Goal: Collect the lines of the entries where "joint" shows up.

[START Material for this task]

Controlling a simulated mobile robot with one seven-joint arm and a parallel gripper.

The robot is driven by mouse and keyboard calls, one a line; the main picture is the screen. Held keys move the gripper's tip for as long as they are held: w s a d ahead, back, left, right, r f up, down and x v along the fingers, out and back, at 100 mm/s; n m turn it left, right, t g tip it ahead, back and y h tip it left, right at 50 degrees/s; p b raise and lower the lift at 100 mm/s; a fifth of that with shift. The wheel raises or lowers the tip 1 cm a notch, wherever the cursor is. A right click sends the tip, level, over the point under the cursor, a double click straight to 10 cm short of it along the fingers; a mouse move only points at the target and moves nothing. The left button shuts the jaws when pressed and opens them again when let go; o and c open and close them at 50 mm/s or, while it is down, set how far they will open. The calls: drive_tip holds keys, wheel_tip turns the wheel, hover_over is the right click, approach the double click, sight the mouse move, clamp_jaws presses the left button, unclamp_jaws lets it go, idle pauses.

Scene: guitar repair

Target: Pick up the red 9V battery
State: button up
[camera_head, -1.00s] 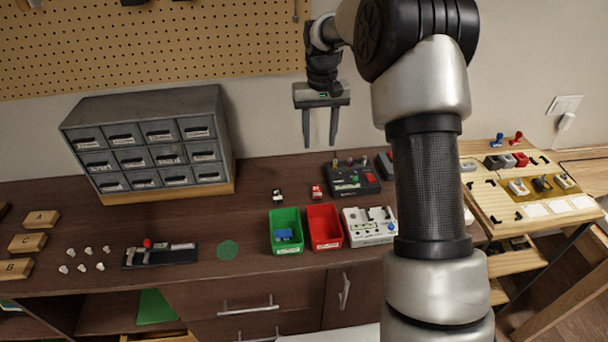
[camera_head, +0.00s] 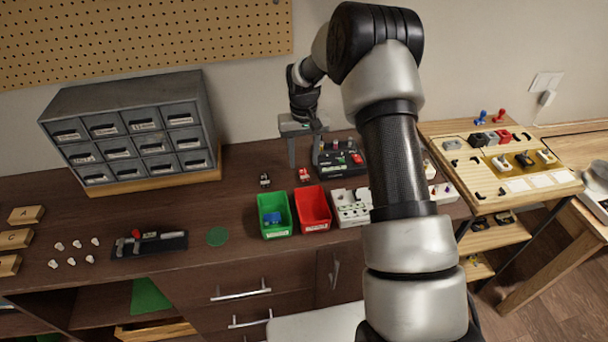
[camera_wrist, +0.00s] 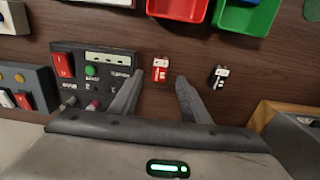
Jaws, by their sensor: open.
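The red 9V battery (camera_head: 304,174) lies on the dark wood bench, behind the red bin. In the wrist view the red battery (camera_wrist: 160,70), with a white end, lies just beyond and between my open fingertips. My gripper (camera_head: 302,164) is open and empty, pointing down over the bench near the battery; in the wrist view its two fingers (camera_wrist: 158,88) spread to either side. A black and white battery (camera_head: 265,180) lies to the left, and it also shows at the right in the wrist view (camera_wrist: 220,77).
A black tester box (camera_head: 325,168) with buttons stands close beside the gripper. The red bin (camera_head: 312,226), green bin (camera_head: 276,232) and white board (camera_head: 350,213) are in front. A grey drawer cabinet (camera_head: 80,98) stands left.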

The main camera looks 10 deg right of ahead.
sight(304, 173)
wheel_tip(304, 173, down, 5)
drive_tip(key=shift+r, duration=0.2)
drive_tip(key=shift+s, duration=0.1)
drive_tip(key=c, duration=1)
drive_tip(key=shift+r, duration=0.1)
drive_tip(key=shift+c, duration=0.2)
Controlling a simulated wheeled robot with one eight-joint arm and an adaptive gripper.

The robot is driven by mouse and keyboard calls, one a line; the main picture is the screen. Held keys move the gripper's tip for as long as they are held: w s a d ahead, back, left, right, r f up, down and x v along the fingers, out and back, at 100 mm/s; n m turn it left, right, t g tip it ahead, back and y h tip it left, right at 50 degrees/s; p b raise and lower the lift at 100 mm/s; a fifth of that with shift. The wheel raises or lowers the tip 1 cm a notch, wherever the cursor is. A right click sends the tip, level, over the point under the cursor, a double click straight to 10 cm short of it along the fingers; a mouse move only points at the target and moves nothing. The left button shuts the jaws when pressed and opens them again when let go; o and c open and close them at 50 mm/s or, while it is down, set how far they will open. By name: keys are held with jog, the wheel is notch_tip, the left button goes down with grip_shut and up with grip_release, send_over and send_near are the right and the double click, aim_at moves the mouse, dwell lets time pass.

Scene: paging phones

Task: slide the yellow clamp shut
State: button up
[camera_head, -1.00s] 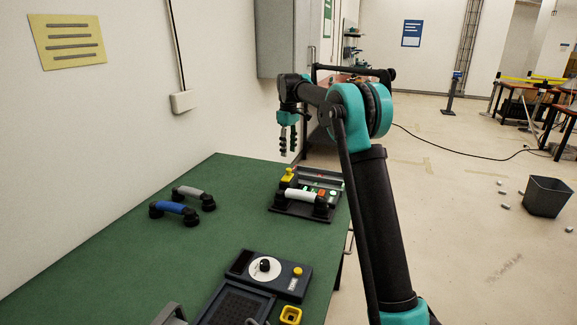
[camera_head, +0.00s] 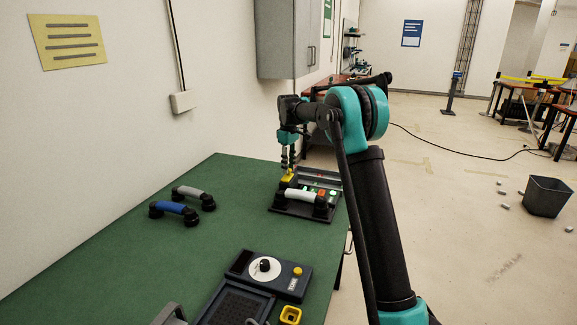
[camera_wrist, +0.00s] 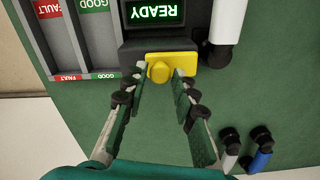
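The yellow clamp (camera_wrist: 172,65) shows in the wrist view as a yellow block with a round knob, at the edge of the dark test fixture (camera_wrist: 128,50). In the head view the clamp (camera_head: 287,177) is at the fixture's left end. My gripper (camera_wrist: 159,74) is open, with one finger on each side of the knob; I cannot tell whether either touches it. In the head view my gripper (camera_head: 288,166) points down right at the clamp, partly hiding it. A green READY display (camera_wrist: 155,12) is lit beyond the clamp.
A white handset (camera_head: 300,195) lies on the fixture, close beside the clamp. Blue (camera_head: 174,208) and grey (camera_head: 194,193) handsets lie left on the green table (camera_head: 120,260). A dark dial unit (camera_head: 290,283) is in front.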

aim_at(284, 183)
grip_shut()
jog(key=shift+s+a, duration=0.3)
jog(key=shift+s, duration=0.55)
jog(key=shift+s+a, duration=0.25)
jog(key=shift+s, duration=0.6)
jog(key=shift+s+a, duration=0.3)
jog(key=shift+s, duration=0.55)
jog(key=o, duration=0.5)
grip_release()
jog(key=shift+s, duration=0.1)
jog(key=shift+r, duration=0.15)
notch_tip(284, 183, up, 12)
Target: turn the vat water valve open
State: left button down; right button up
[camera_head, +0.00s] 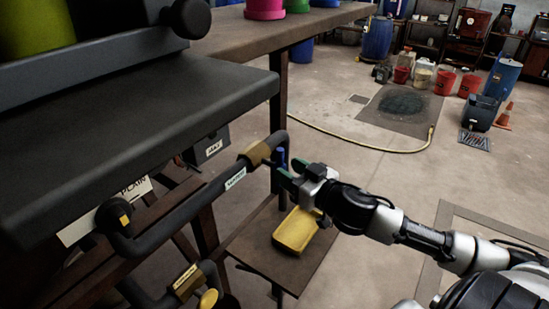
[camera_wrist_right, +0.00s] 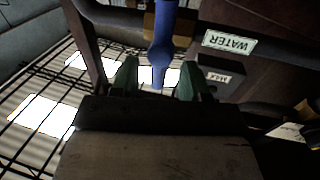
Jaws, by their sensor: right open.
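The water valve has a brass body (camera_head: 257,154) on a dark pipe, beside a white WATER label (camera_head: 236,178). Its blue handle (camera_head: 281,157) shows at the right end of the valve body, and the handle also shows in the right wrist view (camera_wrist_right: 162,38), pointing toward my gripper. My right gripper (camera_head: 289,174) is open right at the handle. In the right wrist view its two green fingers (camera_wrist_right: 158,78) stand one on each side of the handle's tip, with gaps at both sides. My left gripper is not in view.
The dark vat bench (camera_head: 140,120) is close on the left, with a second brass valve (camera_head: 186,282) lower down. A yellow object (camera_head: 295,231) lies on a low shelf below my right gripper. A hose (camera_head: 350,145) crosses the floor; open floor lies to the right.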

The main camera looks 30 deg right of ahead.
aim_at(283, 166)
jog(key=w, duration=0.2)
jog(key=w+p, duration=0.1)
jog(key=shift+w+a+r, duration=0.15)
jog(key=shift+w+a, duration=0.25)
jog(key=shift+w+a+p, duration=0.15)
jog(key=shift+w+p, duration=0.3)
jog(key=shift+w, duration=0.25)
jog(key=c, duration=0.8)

[END Material for this task]

Output for this task:
Controlling a simulated mobile robot with one seven-joint arm and a parallel gripper.
Controlling a simulated wheeled robot with one eight-joint arm and an adaptive gripper.

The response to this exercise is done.